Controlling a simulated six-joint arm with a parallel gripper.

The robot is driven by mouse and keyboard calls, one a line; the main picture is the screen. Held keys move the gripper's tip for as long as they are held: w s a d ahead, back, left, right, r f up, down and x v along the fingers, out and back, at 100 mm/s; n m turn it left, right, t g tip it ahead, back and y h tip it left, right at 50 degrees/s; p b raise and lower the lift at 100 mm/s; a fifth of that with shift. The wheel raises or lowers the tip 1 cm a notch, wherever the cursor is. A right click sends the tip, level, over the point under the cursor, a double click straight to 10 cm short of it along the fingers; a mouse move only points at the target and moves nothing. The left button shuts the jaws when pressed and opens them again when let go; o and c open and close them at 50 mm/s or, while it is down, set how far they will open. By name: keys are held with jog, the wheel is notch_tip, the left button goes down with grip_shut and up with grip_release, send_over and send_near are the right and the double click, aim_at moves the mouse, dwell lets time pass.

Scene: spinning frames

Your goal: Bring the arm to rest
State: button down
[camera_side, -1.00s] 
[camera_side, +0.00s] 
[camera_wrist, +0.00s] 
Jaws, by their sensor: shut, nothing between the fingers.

---

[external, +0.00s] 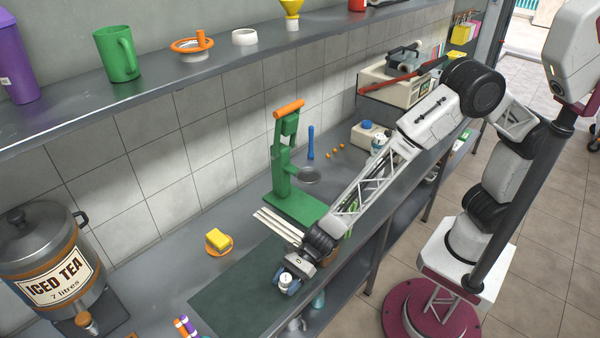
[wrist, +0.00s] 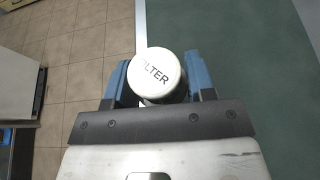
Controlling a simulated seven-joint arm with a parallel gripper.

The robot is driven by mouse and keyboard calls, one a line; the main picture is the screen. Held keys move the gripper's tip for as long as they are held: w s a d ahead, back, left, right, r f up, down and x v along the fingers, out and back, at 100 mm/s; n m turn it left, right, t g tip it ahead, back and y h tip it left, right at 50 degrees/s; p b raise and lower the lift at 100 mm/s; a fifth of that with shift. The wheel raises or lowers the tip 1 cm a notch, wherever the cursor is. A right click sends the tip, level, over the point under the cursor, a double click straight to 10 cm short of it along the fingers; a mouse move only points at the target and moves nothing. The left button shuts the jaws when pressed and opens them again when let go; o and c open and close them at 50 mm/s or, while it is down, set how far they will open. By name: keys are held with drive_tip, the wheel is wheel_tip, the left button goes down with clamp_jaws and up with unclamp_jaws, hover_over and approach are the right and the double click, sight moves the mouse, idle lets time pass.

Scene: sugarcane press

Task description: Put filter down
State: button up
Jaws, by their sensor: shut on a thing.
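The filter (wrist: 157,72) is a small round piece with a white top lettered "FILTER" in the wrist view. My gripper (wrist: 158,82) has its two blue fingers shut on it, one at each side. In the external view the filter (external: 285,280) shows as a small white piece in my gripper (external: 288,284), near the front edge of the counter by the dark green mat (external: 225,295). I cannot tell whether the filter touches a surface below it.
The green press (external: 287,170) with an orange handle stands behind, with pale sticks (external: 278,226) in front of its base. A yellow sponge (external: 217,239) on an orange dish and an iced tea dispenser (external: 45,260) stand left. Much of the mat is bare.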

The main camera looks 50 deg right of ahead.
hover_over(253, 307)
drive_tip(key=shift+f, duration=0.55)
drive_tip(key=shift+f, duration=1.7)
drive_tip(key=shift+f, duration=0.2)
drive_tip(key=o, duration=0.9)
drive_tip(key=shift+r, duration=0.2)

---

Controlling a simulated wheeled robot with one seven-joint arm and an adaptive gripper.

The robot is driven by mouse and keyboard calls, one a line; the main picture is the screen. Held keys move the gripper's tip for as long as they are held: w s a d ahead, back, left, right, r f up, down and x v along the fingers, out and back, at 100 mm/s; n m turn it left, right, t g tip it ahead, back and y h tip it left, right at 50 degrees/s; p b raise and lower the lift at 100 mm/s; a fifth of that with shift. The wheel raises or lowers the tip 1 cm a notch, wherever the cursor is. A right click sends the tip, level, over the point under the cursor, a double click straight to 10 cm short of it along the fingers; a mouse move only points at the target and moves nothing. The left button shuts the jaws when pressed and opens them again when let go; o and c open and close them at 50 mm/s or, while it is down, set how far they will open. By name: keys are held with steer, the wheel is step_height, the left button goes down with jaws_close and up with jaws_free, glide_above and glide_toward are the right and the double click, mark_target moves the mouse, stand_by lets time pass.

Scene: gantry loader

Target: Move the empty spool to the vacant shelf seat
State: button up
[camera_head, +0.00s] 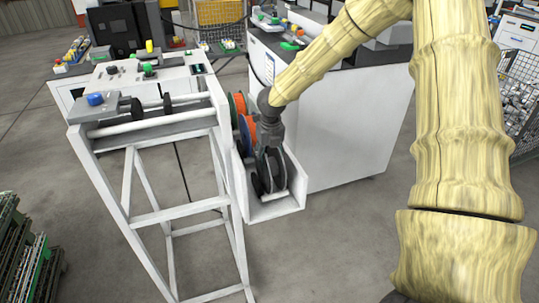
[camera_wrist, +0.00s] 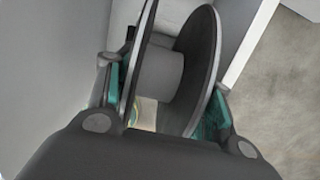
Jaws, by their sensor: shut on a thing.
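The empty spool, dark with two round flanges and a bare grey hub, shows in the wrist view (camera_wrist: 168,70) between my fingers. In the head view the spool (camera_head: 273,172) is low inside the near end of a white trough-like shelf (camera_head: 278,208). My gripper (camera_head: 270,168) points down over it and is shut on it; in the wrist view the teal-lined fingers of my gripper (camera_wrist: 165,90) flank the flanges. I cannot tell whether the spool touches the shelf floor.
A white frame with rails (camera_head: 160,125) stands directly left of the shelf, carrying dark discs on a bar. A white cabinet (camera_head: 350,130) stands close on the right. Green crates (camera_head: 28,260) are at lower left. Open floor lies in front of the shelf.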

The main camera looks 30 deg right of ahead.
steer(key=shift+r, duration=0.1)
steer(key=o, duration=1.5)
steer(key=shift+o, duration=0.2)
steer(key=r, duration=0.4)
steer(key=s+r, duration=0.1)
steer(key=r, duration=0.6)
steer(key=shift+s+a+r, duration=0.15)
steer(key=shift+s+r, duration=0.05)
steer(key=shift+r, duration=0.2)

# [Task to carry out]
Count the lines in the records above that contain the word "seven", and give only that number.

# [Written response]
2